Next, we have to have somewhere to put 10 million people while we wait for their status to be judged and decided. That number exceeds the number of people incarcerated in the US by a factor of at least five. Try to imagine building five times the number of prisons and jails in the US just for this purpose. Or do we build camps to house these people, maybe out in a desert somewhere? Who then guards these camps? Who feeds them while they sit for months waiting for due process to play out? What kind of conditions will these people have to live in while they wait, and what happens when they revolt or prove too unwieldy?
Lastly, just where do we send these people? In order to determine their country of origin, we’d have to have some documentation — but we don’t have any now, because they have no program under which to be documented. We can’t just ship them all back to Mexico, because a significant percentage of them aren’t Mexican. You may get some cooperation from the deportees themselves, but I wouldn’t count on it as a rule.
So now we will have created a situation where we’re knocking down doors, rounding up people who we think don’t belong here, herding them into camps for deportation to someplace, although we don’t know where exactly. If you think Nazi analogies are flowing freely now, just wait; they’ll be a lot more accurate under this scenario.
It’s all well and good to say that they don’t belong here in the first place. I agree with that. They shouldn’t have come, and we should have had a better system for dealing with issue a generation ago. We should have insisted on genuine political reform throughout the Americas so that people don’t have to come here in droves to earn enough money to eat. There’s lots of things that could have and should have been done prior to now, and not just on immigration — you can play the ‘shoulda woulda coulda’ game on Islamofascism, too, and argue that we shouldn’t be in Iraq and Afghanistan now.
But Bush and Congress aren’t paid to be philosophers, they’re paid to solve problems and protect and defend the US. The problem is here and it needs to be solved realistically. Under this plan, no one gets a free ride to resident-alien status; they get to be guest workers while they, like everyone else, apply for immigrant status. (If you deported them today, they’d still be allowed to apply for a green card anyway.) It also isn’t an “earn your way to legality” program that all the Democrats want to see enacted, a ludicrous idea that continues to reward illegal immigration and provides no mechanism for documentation and supervision.
It’s a pragmatic and realistic concept that acknowledges the existence of 10 million people who provide cheap labor for American industries that can’t attract native employees. It harnesses them into a system that minimizes their potential for exploitation while allowing us to monitor their status and eases the pressure on our border guards so that they can concentrate on real security issues. It may not be perfect and there may be room to adjust it for better success, but so far it’s the best proposal for actually confronting the problem in my lifetime.
Postscript: I know a lot of people I respect and with whom I normally agree do not agree with me, so please read Power Line‘s take on this issue, while Joe Carter at Evangelical Outpost may be still undecided about it. Polipundit says “deport them all,” without saying how. California Yankee disagrees with the solution but agrees that Bush is at least bold and visionary, even when he’s wrong, at least according to the California Yankee.
On the other hand, some other people agree with me, including Citizen Smash (who lives just south of where I was born and raised), and Professor Bainbridge says, “Let’s do it.”

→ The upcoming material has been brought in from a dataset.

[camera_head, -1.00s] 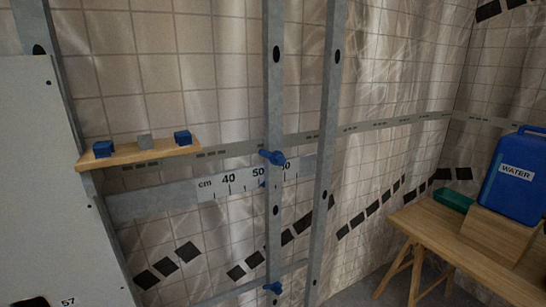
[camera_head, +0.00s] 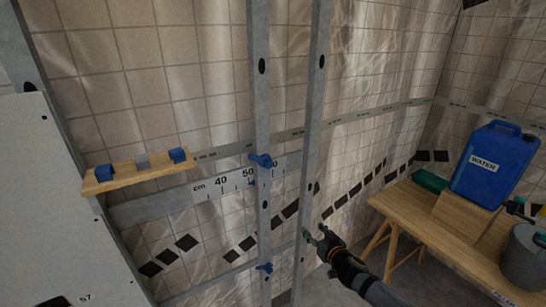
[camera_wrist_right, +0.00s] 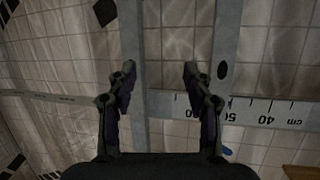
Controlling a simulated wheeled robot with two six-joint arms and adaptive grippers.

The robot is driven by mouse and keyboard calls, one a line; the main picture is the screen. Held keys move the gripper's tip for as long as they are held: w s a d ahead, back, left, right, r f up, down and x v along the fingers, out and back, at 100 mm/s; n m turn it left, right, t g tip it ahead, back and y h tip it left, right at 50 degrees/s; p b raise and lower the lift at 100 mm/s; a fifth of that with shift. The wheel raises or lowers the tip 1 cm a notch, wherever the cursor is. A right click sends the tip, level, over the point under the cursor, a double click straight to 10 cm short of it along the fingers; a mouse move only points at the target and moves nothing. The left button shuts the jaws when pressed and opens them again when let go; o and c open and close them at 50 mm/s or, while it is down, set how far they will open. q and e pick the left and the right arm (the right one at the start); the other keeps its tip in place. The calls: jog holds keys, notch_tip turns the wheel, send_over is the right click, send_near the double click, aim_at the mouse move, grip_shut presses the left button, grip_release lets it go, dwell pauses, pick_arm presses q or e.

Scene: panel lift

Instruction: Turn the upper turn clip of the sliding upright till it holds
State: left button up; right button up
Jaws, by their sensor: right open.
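The sliding upright (camera_head: 262,110) is a grey metal stud standing in front of the scale strip (camera_head: 225,190). Its upper turn clip (camera_head: 261,160) is blue and sits just above the strip, near the mark 50. A lower blue turn clip (camera_head: 264,267) sits near the bottom rail. My right gripper (camera_head: 318,238) is open and empty, low and to the right of the upper clip, by the second upright (camera_head: 313,130). In the right wrist view my open fingers (camera_wrist_right: 160,82) have nothing between them but wall and metal framing. My left gripper is not in view.
At right a wooden bench (camera_head: 425,225) bears a blue water can (camera_head: 490,168), a green tray (camera_head: 430,181) and a grey bucket (camera_head: 525,255).

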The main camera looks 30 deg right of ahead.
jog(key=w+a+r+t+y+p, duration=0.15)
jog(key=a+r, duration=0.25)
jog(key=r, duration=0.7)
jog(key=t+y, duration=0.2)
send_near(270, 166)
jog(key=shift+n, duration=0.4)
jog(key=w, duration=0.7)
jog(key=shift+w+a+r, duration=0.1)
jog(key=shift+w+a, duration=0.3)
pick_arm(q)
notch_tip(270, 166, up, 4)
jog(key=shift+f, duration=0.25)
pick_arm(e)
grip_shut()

Mexico’s Fox Pleased with Immigration Initiative

Mexican President Vicente Fox expressed his pleasure with George Bush’s new immigration initiative today:

President Vicente Fox on Thursday praised the immigration reform proposed by President Bush and claimed it as an achievement for his own administration. But Fox and other Mexican officials indicated the new American proposal did not meet all their goals. “We’re going for more. We’re going for more,” he told reporters during a visit to a shelter for street children.
Fox has repeatedly urged Bush to legalize the millions of Mexicans who cross the border illegally to work in the United States. The money they send home is Mexico’s second-largest source of foreign income, behind oil.

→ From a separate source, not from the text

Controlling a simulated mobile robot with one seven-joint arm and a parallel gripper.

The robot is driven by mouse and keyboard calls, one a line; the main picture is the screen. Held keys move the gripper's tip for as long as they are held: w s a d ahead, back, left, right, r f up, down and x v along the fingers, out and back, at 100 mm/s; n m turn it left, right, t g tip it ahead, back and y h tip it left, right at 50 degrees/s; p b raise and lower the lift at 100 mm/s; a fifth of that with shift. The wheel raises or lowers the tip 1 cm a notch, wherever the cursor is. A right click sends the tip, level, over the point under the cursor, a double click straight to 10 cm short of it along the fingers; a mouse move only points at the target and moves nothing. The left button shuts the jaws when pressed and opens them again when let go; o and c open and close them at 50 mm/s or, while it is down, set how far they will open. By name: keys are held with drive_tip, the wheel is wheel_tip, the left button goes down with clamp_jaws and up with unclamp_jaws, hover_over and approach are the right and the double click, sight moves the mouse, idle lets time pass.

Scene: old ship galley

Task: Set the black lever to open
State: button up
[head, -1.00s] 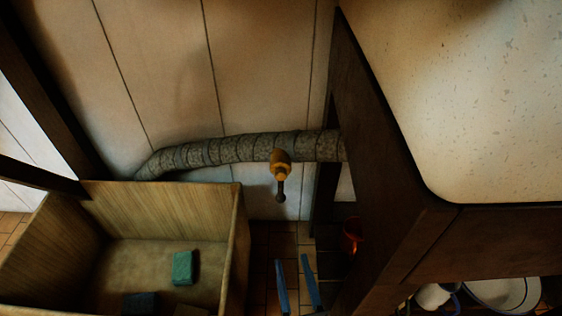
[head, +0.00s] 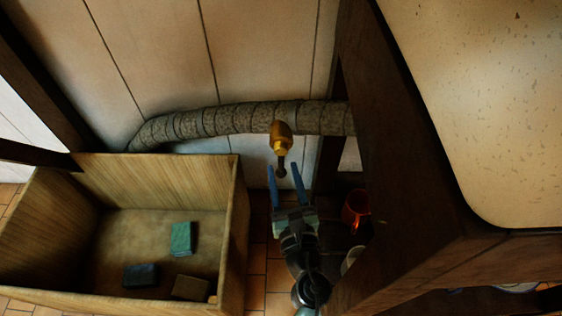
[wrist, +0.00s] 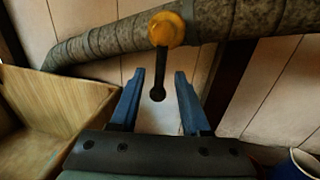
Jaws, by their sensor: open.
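The black lever (wrist: 159,78) hangs from a brass valve body (wrist: 167,29) on a wrapped pipe along the wall. In the wrist view it points down from the valve, and its round end lies between my two blue fingers in the picture. In the head view the brass valve (head: 281,134) shows with the dark lever tip (head: 281,171) below it. My gripper (head: 285,170) is open, with its fingertips just below the valve, one on each side of the lever tip. It also shows in the wrist view (wrist: 159,78). I see no clear contact with the lever.
The wrapped pipe (head: 225,121) runs across the wall behind the valve. A wooden crate (head: 240,215) with several blocks stands at the left. A dark cabinet with a pale top (head: 480,90) is close on the right. An orange mug (head: 356,208) is beside my arm.

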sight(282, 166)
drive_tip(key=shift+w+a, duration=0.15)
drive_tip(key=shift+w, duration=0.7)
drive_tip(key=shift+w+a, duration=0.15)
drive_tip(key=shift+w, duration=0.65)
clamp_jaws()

No one will be surprised to hear that Fox is happy; almost any change from the status quo has to be an improvement, with the exception of mass expulsion. Fox probably would prefer an amnesty program, but he’s not going to get one. We tried that in the 80s, during the last Republican economic expansion, and as some of my e-mail stated, all that occurred was more illegal immigration.
The true causes of illegal immigration are the poor economies of Mexico and Central America and the need for cheap labor for our agricultural industry. Until those two issues are resolved, especially the local economies of the immigrants, then we will continue to see massive waves of workers looking to solve both problems. Either we can realistically address the result while we try to tend to the causes, or we can stick our head in the sands as we have done for decades.

Immigration Reform

George Bush took another bold and controversial step, this time challenging his base on the subject of immigration reform:

Saying the United States needs an immigration system “that serves the American economy and reflects the American dream,” President Bush Wednesday outlined an plan to revamp the nation’s immigration laws and allow some eight million illegal immigrants to obtain legal status as temporary workers.
“Over the generations, we have received energetic, ambitious optimistic people from every part of the world. By tradition and conviction, our country is a welcoming society,” he said. “Every generation of immigrants has reaffirmed the wisdom of remaining open to the talents and dreams of the world. As a nation that values immigration and depends on immigration, we should have immigration laws that work and make us proud,” he said. “Yet, today, we do not.”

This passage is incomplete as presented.